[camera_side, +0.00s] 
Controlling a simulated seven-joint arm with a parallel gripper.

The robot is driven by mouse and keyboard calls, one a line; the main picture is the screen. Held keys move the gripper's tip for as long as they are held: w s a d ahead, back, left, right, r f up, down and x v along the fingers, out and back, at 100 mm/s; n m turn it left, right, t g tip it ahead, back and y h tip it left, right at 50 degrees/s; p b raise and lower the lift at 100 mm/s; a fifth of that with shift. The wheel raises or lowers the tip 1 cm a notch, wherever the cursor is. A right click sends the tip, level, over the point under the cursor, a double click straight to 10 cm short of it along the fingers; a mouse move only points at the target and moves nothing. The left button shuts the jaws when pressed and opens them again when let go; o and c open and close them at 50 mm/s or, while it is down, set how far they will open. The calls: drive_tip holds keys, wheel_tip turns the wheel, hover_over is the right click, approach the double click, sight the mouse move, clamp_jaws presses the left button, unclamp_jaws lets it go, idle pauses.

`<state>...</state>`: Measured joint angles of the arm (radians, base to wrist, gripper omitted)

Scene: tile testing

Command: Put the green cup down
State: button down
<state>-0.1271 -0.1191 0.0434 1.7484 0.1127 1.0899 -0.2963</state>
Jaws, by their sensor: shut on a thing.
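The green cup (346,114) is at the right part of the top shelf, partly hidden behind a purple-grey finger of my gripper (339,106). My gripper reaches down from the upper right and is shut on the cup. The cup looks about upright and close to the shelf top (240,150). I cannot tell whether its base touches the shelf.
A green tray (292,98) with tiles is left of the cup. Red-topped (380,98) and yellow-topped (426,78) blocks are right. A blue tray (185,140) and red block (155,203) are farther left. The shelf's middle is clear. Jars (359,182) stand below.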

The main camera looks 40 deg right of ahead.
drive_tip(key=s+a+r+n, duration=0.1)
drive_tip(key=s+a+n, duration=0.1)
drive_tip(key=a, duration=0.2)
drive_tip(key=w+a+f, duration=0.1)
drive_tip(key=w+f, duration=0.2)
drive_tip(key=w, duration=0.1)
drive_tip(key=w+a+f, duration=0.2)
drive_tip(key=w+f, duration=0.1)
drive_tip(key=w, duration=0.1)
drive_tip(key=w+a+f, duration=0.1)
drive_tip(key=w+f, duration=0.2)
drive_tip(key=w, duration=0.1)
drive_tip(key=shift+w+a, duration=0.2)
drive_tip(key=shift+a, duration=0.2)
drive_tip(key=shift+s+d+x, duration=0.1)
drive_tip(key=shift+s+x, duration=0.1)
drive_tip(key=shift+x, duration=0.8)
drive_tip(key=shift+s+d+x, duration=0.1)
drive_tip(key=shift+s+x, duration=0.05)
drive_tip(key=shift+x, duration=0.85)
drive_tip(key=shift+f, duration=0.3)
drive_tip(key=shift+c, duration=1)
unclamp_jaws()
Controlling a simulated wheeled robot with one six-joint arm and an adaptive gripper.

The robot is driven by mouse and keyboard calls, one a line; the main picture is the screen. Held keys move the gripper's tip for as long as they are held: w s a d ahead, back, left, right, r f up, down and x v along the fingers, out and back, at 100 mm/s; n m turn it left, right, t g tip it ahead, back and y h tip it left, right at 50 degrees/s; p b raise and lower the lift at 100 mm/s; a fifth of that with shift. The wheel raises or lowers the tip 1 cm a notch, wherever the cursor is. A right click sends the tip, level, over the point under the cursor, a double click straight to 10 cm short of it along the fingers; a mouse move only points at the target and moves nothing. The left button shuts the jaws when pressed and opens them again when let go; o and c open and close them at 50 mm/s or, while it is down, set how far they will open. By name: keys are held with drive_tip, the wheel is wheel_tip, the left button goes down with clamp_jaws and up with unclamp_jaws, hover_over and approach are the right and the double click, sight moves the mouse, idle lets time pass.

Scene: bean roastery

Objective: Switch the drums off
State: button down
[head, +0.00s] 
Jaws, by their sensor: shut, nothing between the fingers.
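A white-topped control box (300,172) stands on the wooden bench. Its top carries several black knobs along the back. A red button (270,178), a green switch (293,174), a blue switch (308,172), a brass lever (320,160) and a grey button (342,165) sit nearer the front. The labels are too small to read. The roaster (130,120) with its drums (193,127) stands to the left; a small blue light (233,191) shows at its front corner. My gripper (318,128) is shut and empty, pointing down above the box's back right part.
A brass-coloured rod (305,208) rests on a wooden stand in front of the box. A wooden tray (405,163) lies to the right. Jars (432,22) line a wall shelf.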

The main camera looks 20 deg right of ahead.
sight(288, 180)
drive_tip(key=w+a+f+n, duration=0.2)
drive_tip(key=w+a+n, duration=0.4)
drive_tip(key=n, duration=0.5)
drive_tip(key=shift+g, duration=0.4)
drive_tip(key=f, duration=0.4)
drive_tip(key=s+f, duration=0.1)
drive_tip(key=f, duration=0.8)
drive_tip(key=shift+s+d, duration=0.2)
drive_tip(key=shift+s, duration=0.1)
----------------------------------------
● TO BE DONE
Above are the records; from them, give again exactly the lines from the one containing "Scene: tile testing" through the one containing "Controlling a simulated wheeled", both included.

● OUTPUT FOR THIS EXERCISE
Scene: tile testing

Command: Put the green cup down
State: button down
<state>-0.1271 -0.1191 0.0434 1.7484 0.1127 1.0899 -0.2963</state>
Jaws, by their sensor: shut on a thing.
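The green cup (346,114) is at the right part of the top shelf, partly hidden behind a purple-grey finger of my gripper (339,106). My gripper reaches down from the upper right and is shut on the cup. The cup looks about upright and close to the shelf top (240,150). I cannot tell whether its base touches the shelf.
A green tray (292,98) with tiles is left of the cup. Red-topped (380,98) and yellow-topped (426,78) blocks are right. A blue tray (185,140) and red block (155,203) are farther left. The shelf's middle is clear. Jars (359,182) stand below.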

The main camera looks 40 deg right of ahead.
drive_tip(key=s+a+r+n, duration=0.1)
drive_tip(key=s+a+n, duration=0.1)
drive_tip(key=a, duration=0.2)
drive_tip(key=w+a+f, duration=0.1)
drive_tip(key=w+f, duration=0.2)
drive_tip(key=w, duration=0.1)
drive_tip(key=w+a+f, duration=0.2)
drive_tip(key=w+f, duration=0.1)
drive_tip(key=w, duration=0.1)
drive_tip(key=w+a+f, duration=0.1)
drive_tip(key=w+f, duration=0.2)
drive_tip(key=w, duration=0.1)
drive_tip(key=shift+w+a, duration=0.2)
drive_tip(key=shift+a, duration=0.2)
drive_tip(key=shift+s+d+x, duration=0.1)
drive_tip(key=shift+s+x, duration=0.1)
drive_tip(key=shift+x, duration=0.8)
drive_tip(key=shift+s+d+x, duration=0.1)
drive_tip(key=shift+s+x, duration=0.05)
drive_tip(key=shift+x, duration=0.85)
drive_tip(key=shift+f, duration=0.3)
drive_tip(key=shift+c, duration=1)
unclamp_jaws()
Controlling a simulated wheeled robot with one six-joint arm and an adaptive gripper.

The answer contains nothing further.